Setelah memperhatikan contoh-contoh diatas, ternyata peristiwa hukum itu dapat di bedakan menjadi dua, yaitu :
  1. Peristiwa hukum karena perbuatan subyek hukum
Peristiwa hukum karena perbuatan subyek hukum adalah semua perbuatan yang dilakukan manusia atau badan hukum yang dapat menimbulkan akibat hukum. Contoh : peristiwa pembuatan surat wasiat dan peristiwa tentang penghibahan barang.
b.   Peristiwa hukum yang bukan perbuatan subyek hukum
Peristiwa hukum yang bukan perbuatan subyek hukum adalah semua peristiwa hukum yang tidak timbul karena perbuatan subyek hukum, akan tetapi apabila terjadi dapat menimbulkan akibat-akibat hukum tertentu. Misal kelahiran seorang bayi, kematian seseorang.
Perbuatan subyek hukum dapat di bedakan menjadi dua, yaitu :
  1. Perbuatan subyek hukum yang merupakan perbuatan hukum
Perbuatan subyek hukum yang merupakan perbuatan hukum adalah perbuatann subyek hukum yang akibat hukumnya dikehendaki pelaku. Jadi unsur kehendak merupakan unsur esensial dari perbuatan tersebut. Contohnya perbuatan jual beli, perjanjian sewa menyewa rumah, dan lain sebagainya.
2.  Perbuatan subyek hukum yang bukan perbuatan hukum
Perbuatan subyek hukum yang bukan perbuatan hukum adalah perbuatan subyek hukum yang akibat hukumnya tidak dikehendaki pelaku.
Contoh :
1.   Zaakwaarneming (perwakilan sukarela) yaitu perbuatan yang akibatnya diatur oleh hukum, walapun bagi hukum tidak perlu akibat tersebut dikehendaki oleh yang melakukan perbuatan itu.
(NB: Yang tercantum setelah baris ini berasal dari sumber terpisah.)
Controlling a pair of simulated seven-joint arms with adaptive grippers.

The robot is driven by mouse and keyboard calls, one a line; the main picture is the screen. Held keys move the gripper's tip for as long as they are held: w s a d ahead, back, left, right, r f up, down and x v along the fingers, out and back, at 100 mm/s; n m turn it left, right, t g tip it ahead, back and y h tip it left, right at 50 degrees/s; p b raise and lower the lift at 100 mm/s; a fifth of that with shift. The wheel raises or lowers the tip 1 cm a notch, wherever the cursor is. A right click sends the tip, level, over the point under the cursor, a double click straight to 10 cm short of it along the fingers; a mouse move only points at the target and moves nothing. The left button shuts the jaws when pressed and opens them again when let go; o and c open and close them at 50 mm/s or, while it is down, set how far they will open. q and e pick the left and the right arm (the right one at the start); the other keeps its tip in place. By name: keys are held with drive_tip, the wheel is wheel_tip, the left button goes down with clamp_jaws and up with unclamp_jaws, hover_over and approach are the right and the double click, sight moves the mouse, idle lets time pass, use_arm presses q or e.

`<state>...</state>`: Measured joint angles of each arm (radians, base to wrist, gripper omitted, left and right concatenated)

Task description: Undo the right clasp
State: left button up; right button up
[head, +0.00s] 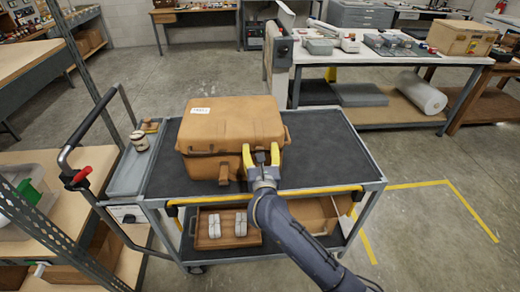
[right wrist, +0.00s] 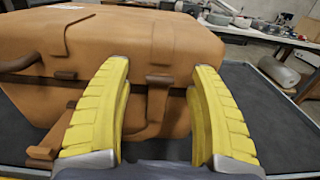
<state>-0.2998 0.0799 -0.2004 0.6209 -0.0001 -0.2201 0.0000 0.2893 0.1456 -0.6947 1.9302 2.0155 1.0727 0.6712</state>
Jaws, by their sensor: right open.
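An orange-brown case (head: 230,122) with a closed lid stands on the cart's dark top; it fills much of the right wrist view (right wrist: 140,45). My right gripper (head: 261,151) is at the case's front face, right of its middle, with its yellow fingers open. In the right wrist view the right clasp (right wrist: 157,98), a brown upright strip over the lid seam, lies between the spread fingers (right wrist: 161,72). I cannot tell whether the fingers touch it. The left clasp (head: 223,172) is on the front further left, and also shows in the right wrist view (right wrist: 42,152). My left gripper is out of view.
The cart top (head: 325,150) is clear right of the case. A small jar (head: 139,140) stands in the cart's left side tray. A wooden tray (head: 208,241) with grey items is on the lower shelf. A workbench (head: 395,57) stands behind.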

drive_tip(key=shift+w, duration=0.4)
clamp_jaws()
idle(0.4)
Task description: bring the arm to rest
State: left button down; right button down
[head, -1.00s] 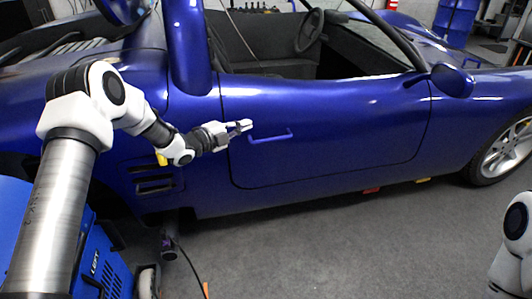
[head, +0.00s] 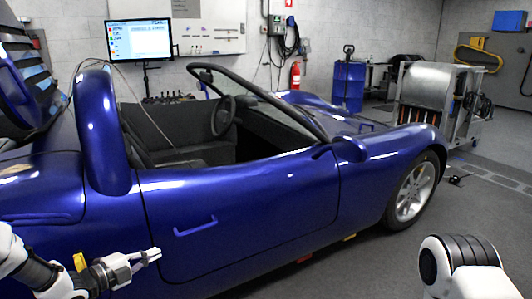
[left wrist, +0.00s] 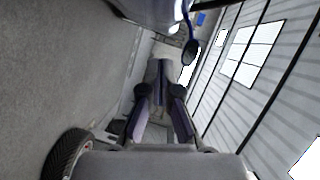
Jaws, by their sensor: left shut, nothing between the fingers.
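My left gripper (head: 157,254) is shut and empty at the lower left of the head view. It appears in front of the blue car's side, below and left of the door handle (head: 195,227), with a visible gap in the picture. The blue car (head: 265,195) stands with its door closed. In the left wrist view the shut fingers (left wrist: 160,68) point up the picture, with the car's blue bodywork (left wrist: 165,10) at the top edge. My right gripper is out of view; only a white part of my right arm shows at the lower right.
A wing mirror (head: 350,149) sticks out from the car. A monitor (head: 140,40) stands behind it. A blue drum (head: 347,86), a fire extinguisher (head: 295,76) and a metal-topped machine (head: 440,95) stand at the back.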

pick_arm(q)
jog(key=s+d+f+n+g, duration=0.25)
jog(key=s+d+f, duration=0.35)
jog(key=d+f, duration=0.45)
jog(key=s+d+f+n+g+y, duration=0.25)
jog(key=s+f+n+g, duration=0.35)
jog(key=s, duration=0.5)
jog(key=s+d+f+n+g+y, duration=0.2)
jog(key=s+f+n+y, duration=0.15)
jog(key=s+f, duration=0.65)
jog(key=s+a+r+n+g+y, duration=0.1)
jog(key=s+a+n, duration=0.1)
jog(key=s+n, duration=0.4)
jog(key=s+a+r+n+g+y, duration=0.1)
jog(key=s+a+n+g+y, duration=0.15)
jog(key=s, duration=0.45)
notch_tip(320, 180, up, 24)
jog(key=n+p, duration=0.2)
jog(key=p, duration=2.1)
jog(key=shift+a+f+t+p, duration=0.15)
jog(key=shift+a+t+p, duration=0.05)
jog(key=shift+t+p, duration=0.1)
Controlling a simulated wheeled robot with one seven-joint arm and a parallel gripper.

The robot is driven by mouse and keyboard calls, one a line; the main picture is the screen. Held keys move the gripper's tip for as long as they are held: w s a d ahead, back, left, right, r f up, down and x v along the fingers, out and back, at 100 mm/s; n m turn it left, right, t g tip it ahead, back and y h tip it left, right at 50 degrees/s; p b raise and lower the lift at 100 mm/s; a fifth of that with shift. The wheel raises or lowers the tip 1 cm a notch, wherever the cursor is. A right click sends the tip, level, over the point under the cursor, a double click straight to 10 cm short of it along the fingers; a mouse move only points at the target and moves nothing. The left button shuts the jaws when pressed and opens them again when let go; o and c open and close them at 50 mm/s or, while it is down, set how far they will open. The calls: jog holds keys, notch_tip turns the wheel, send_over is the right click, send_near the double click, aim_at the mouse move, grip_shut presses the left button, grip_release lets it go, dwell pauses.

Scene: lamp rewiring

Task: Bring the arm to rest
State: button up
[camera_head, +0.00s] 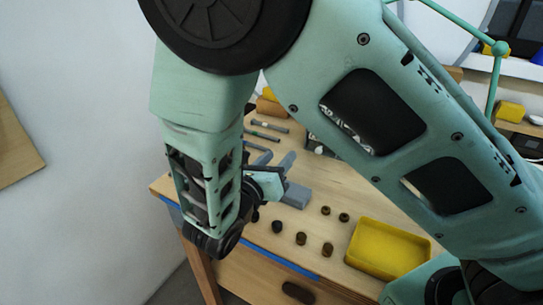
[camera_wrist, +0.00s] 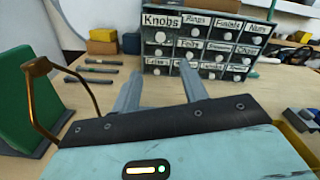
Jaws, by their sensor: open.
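My gripper (camera_head: 291,178) hangs over the left part of the wooden workbench (camera_head: 350,200) in the head view, partly hidden behind my arm. In the wrist view, the two grey fingers of my gripper (camera_wrist: 160,80) stand apart with nothing between them. My arm is folded, its upper links crossing the head view and its forearm pointing down toward the bench's front left corner.
Several small dark knobs (camera_head: 301,238) stand near the bench's front edge beside a yellow tray (camera_head: 388,273).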

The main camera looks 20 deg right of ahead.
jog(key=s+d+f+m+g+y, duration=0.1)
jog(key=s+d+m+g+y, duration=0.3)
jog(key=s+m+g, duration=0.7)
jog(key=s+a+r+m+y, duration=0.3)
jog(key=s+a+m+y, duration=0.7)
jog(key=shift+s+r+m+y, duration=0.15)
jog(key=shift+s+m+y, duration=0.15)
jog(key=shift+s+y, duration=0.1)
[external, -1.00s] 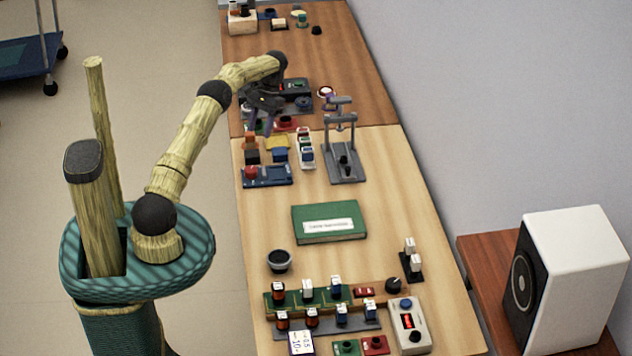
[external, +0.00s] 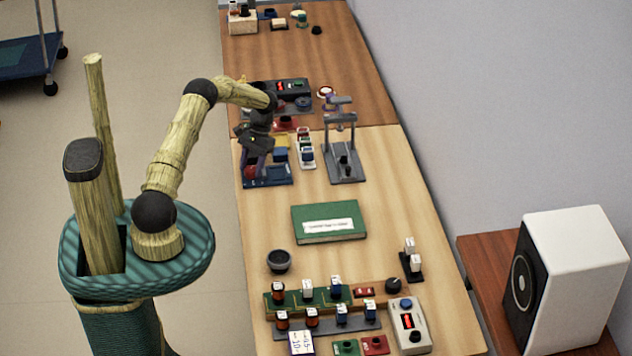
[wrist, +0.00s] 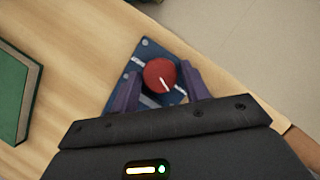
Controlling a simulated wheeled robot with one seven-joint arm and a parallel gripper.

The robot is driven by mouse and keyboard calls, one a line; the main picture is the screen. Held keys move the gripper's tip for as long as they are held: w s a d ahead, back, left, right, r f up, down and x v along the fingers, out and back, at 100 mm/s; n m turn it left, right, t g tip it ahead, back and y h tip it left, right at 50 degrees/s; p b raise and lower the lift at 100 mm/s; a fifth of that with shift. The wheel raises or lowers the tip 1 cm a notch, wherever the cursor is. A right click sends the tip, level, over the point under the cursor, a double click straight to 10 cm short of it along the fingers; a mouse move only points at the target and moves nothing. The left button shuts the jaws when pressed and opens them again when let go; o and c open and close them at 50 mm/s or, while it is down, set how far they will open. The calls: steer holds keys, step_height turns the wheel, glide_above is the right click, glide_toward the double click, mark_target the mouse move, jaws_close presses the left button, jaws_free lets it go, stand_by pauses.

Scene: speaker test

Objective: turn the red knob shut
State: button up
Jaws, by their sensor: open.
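The red knob (wrist: 160,74) sits on a blue base plate (wrist: 146,50) in the wrist view, with a white line on its top. My gripper (wrist: 160,85) is open, with one purple finger on each side of the knob. I cannot tell whether the fingers touch it.
A green book (external: 328,236) lies on the light table, and it also shows in the wrist view (wrist: 14,95). A grey press-like stand (external: 343,170) and a rack of small bottles (external: 306,155) stand right of the gripper. The table's left edge is close.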

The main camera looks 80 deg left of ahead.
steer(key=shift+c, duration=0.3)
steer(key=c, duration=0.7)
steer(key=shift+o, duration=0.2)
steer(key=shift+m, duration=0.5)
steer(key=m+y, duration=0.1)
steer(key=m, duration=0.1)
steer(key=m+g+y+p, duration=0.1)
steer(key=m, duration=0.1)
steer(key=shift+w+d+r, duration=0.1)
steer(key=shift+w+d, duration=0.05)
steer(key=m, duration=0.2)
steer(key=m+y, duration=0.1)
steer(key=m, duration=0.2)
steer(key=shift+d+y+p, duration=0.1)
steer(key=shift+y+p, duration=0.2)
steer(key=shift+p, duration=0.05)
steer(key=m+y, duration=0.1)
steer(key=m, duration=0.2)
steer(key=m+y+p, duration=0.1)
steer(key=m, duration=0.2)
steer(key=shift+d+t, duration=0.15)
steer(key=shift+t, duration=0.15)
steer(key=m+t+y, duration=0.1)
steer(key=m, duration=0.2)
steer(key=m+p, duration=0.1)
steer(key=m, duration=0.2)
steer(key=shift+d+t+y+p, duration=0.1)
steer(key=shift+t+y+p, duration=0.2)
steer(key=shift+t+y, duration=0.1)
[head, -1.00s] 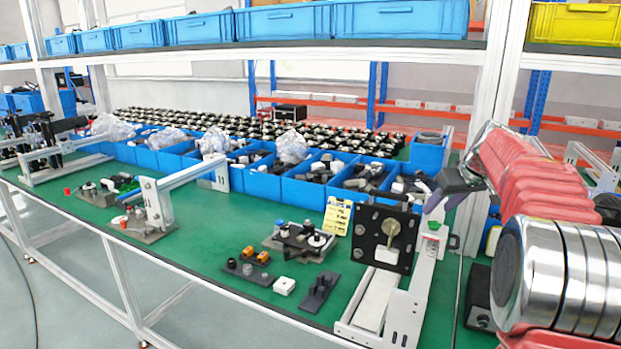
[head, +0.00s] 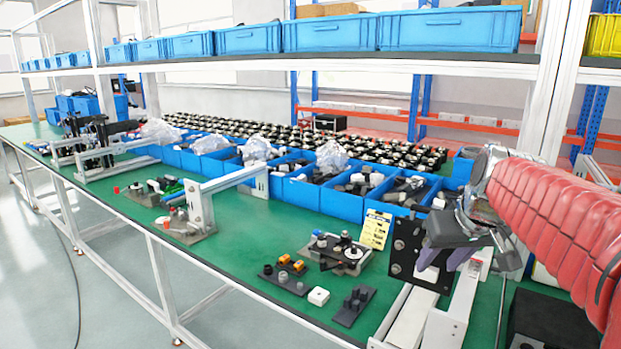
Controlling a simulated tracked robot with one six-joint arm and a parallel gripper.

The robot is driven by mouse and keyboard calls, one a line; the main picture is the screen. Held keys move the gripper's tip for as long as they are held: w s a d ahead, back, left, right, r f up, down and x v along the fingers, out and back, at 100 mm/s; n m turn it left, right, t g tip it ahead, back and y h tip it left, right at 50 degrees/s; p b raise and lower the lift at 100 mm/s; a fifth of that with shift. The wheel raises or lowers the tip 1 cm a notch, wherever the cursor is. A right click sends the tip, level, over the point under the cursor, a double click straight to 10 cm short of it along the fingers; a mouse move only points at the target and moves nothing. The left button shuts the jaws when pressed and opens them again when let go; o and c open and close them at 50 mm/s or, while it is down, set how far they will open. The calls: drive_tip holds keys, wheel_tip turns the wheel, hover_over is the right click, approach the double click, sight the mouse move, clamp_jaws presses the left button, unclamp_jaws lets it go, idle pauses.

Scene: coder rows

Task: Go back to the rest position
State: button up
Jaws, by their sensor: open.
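My arm, in a ribbed red cover, comes in from the right side of the head view. My gripper (head: 440,260) is at its end, over the right part of the green workbench (head: 240,248). Its purple-grey fingers are apart and point down, with nothing seen between them. The gripper overlaps a black fixture plate (head: 402,250) on a white rail (head: 462,308) in this view; I cannot tell whether they touch.
Several blue bins (head: 340,192) of parts line the back of the bench. A shelf of blue crates (head: 430,28) runs above.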

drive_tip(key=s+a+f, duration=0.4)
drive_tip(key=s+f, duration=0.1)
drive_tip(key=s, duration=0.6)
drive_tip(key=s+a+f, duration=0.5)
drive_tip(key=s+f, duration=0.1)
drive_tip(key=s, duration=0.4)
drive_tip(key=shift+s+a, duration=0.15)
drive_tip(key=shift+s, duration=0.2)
Misalnya pada pasal 1354 Kitab Undang-Undang Hukum Perdata yang berbunyi :
Jika seseorang dengan sukarela, dengan tidak mendapat perintah untuk itu, mewakili urusan orang lain dengan atau tanpa pengetahuan orang ini, maka ia secara diam-diam mengikat dirinya untuk meneruskan serta menyelesaikan urusan tersebut, hingga orang yang diwakili kepentingannya dapat mengerjakan sendiri urusan itu. Ia memikul segala kewajiban yang harus dipikulnya, seandainya ia dikuasakan dengan suatu pemberian kuasa yang dinyatakan dengan tegas”.
2.   Onrechtmatigedaad (perbuatan melawan hukum), misalnya pada pasal 1365 Kitab Undang-Undang Hukum Perdata atau pasal 1401 Burgerlijk Wetboek, yang menetapkan  :
“Tiap perbuatan melanggar hukum, yang membawa kerugian kepada seorang lain, mewajibkan orang yang karena salahnya menerbitkan kerugian itu, mengganti kerugian tersebut”.